It wasn’t “well how are the Cleveland Cavaliers supposed to compete now?!” I didn’t stomp around, complaining about the league being unfair.

I simply saw the news, then went about my day.

In a weird way, this can be seen as one last gift from LeBron James as he heads to the Los Angeles Lakers. With the Warriors once again able to start planning their championship parade now, combined with the Cavs no longer feeling the pressure to contend while James is in town, they find themselves needing to rebuild at the perfect time to do so.

Though James likely didn’t intend to do the team this favor, it’s certainly playing out that way.

Think about it. The Cavs, as currently constructed, would get annihilated by the Warriors. That said, the result wouldn’t have been much better if James stuck around. The team would’ve still been miles above the salary cap, unable to make the kind of impact moves to contend with a team which starts five All-Stars.

Fans undoubtedly would’ve been frustrated by this, hardly looking forward to another opportunity to get swept in the Finals. Despite this, there’d be even more anxiety about the team’s ill-fated attempts to find James enough help to beat Golden State.

None of this sounds appealing.

However, I personally find the upcoming season far less stressful knowing Cleveland doesn’t have to worry about this. The team doesn’t have to spend hours on end trying to devise ways to improve the roster despite no cap space and minimal trade-worthy assets. The front office doesn’t have to make panic moves knowing the refusal to do so could result in James leaving.

Don’t get me wrong. Come next June, when the Cavs aren’t celebrating their fifth straight Eastern Conference Finals, it’s going to be one hell of a bummer. At the same time, attempting to win the arms race against Golden State now would be an exercise in futility. There’d be literally nothing the team could do to match the Warriors’ firepower, even with James in tow.

With him gone, the team doesn’t even need to worry about such a thing. Time can be put towards developing young talent and building the roster back up, slowly but surely. The Cavs can now let the Warriors run of dominance play itself out while they attempt to manage the influx of youth within their roster.

Will it result in wins? God no. The drop-off in success from last year to this year will be steep, and most likely be difficult to watch at times.

Still, when picking between desperately trying to compete with an unbeatable team in a losing effort or sitting back and kicking off a sizable rebuild, the latter sounds much more appealing to me.

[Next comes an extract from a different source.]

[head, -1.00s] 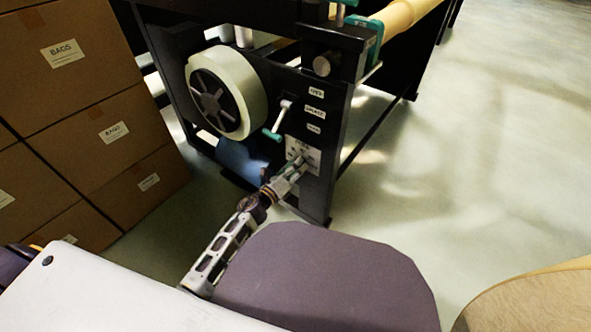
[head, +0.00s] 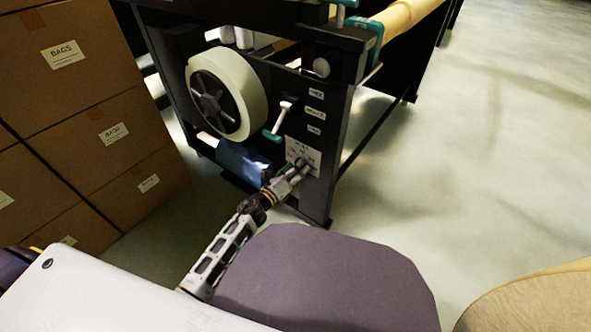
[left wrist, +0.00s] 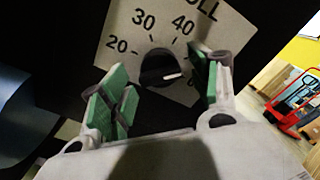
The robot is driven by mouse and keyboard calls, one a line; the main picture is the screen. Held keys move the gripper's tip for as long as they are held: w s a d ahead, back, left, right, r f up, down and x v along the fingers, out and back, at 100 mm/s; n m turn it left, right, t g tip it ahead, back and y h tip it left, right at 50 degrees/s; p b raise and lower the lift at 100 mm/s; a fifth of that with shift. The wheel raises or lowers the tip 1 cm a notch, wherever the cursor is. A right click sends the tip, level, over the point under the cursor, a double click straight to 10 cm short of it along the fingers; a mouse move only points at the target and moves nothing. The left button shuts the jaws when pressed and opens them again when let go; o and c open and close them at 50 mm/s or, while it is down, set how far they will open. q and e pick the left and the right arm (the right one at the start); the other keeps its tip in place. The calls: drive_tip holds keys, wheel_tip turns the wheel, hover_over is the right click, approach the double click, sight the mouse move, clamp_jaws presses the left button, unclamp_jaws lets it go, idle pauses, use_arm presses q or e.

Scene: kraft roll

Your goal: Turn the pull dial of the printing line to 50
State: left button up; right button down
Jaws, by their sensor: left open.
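The pull dial is a black knob (left wrist: 160,68) with a white pointer line, on a white plate (left wrist: 115,58) marked 20, 30 and 40. The pointer line points to the right in the left wrist view, past the 40. The right finger covers part of the scale there, so I cannot read the number it points at. My left gripper (left wrist: 160,92) is open, its green-padded fingers on either side of the knob, with visible gaps. In the head view, the left gripper (head: 298,171) is at the plate (head: 291,146) and mostly hides the knob. My right gripper is not in view.
Above the plate on the black machine frame (head: 325,195) are several small labels, a green-tipped lever (head: 279,120) and a pale roll (head: 252,88). Stacked cardboard boxes (head: 70,100) stand at left. The floor at right is clear. A red pallet truck (left wrist: 295,95) shows beyond.

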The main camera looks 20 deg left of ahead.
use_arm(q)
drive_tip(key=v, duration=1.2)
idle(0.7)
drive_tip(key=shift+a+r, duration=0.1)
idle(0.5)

This shouldn’t be seen as a loser mentality. Just a realistic one. This Warriors team won’t be around forever, so the Cavs might as well focus on the long-term as opposed to continuously making ill-fated moves which, at best, will only help them get spanked out of the Finals again.

I’m certainly not seeing this as reason to cheer James’ departure. It would’ve been nice if he had committed to Cleveland for as long as he did with the Lakers. Equally appreciated would’ve been his opting in to the final year of his contract so Cleveland could set up a sign and trade to avoid losing him for nothing.

Still, when trying to find positives in the wake of James’ exit, knowing the Cavs can now get started on developing their young players without the pressure of going punch-for-punch with Golden State is at the top of my list.

James leaving obviously brings an end to Cleveland’s time as a contender, there’s little joy to be found in that regard. Still, there’s an odd sense of calm I’m feeling as the dust settles on his departure. Part of it, I think, is the fact the timing for the Cavs’ restructure couldn’t be better.

Knowing James and how calculated his every move is, I’ll always wonder if he had this in mind when making his decision to part ways with Cleveland.